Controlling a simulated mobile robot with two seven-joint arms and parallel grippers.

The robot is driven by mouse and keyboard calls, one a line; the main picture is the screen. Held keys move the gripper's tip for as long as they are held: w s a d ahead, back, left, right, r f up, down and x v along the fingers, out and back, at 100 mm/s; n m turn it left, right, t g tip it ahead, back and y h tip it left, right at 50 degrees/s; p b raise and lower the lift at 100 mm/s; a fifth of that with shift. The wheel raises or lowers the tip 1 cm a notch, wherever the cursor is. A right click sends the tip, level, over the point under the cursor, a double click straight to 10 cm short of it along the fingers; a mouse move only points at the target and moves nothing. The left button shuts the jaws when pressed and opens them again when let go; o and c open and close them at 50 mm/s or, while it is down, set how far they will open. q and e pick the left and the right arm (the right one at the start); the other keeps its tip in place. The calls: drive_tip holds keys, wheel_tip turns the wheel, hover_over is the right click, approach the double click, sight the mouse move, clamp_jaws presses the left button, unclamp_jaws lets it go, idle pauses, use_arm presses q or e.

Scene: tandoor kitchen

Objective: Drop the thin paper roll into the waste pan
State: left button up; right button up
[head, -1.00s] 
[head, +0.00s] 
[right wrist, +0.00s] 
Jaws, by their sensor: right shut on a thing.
-=-=-
▶ _Exercise prompt_
Output the full listing without altering anything.

▶ _Solved exercise_
Controlling a simulated mobile robot with two seven-joint arms and parallel grippers.

The robot is driven by mouse and keyboard calls, one a line; the main picture is the screen. Held keys move the gripper's tip for as long as they are held: w s a d ahead, back, left, right, r f up, down and x v along the fingers, out and back, at 100 mm/s; n m turn it left, right, t g tip it ahead, back and y h tip it left, right at 50 degrees/s; p b raise and lower the lift at 100 mm/s; a fifth of that with shift. The wheel raises or lowers the tip 1 cm a notch, wherever the cursor is. A right click sends the tip, level, over the point under the cursor, a double click straight to 10 cm short of it along the fingers; a mouse move only points at the target and moves nothing. The left button shuts the jaws when pressed and opens them again when let go; o and c open and close them at 50 mm/s or, while it is down, set how far they will open. q and e pick the left and the right arm (the right one at the start); the other keeps its tip in place. The calls: drive_tip holds keys, wheel_tip turns the wheel, hover_over is the right click, approach the double click, sight the mouse move, clamp_jaws presses the left button, unclamp_jaws lets it go, idle pauses, use_arm presses q or e.

Scene: tandoor kitchen

Objective: Drop the thin paper roll into the waste pan
State: left button up; right button up
[head, -1.00s] 
[head, +0.00s] 
[right wrist, +0.00s] 
Jaws, by their sensor: right shut on a thing.

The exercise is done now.